Given material:
────

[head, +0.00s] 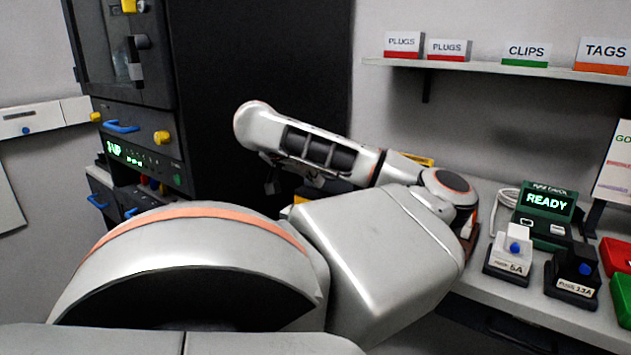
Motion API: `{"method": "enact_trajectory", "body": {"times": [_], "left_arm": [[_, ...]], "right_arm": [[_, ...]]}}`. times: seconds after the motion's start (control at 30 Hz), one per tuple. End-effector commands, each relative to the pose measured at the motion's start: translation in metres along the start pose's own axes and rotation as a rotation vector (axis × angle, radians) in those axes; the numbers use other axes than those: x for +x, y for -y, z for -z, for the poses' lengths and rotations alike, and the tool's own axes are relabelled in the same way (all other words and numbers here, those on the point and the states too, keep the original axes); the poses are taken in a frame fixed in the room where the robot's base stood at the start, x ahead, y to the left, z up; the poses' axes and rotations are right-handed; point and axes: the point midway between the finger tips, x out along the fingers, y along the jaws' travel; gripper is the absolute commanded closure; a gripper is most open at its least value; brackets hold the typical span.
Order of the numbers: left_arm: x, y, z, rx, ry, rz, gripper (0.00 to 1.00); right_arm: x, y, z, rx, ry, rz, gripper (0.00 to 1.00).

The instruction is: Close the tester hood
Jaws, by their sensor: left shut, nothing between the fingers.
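A green tester unit (545,208) with a lit screen reading READY stands on the bench at the right, and a pale cable is coiled beside it. I cannot make out a separate hood on it. My left arm fills the middle of the head view, folding back to the left at the elbow. Only a small part of my left gripper (271,184) shows below the arm's far end; it is shut and empty, left of the tester and well apart from it. My right gripper is not in view.
A tall dark cabinet (130,110) with yellow knobs and blue handles stands at the left. A 5A box (508,258) and a 13A box (573,275) sit before the tester, with red and green bins right of them. A labelled shelf (480,68) hangs above.

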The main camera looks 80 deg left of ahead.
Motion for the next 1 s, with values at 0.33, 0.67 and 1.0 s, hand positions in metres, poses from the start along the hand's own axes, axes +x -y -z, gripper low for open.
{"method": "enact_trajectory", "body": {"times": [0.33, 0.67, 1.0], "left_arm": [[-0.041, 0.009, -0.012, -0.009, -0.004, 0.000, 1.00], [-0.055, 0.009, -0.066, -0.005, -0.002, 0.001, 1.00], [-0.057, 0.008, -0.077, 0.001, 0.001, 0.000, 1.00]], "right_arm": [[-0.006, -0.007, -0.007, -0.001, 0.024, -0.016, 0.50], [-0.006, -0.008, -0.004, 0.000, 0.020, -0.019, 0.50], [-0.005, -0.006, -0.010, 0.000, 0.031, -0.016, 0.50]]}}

────

What the exercise asks:
Copy the listing in full and without alteration, omitting every picture.

Answer to this exercise:
[head, +0.00s] 
Motion API: `{"method": "enact_trajectory", "body": {"times": [_], "left_arm": [[_, ...]], "right_arm": [[_, ...]]}}`. times: seconds after the motion's start (control at 30 Hz), one per tuple. End-effector commands, each relative to the pose measured at the motion's start: translation in metres along the start pose's own axes and rotation as a rotation vector (axis × angle, radians) in those axes; the numbers use other axes than those: x for +x, y for -y, z for -z, for the poses' lengths and rotations alike, and the tool's own axes are relabelled in the same way (all other words and numbers here, those on the point and the states too, keep the original axes); the poses are taken in a frame fixed in the room where the robot's base stood at the start, x ahead, y to the left, z up; the poses' axes and rotations are right-handed; point and axes: the point midway between the finger tips, x out along the fingers, y along the jaws' travel; gripper is the absolute commanded closure; a gripper is most open at its least value; brackets hold the typical span.
Order of the numbers: left_arm: x, y, z, rx, ry, rz, gripper (0.00 to 1.00); right_arm: x, y, z, rx, ry, rz, gripper (0.00 to 1.00).

The instruction is: Close the tester hood
Jaws, by their sensor: left shut, nothing between the fingers.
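A green tester unit (545,208) with a lit screen reading READY stands on the bench at the right, and a pale cable is coiled beside it. I cannot make out a separate hood on it. My left arm fills the middle of the head view, folding back to the left at the elbow. Only a small part of my left gripper (271,184) shows below the arm's far end; it is shut and empty, left of the tester and well apart from it. My right gripper is not in view.
A tall dark cabinet (130,110) with yellow knobs and blue handles stands at the left. A 5A box (508,258) and a 13A box (573,275) sit before the tester, with red and green bins right of them. A labelled shelf (480,68) hangs above.

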The main camera looks 80 deg left of ahead.
Motion for the next 1 s, with values at 0.33, 0.67 and 1.0 s, hand positions in metres, poses from the start along the hand's own axes, axes +x -y -z, gripper low for open.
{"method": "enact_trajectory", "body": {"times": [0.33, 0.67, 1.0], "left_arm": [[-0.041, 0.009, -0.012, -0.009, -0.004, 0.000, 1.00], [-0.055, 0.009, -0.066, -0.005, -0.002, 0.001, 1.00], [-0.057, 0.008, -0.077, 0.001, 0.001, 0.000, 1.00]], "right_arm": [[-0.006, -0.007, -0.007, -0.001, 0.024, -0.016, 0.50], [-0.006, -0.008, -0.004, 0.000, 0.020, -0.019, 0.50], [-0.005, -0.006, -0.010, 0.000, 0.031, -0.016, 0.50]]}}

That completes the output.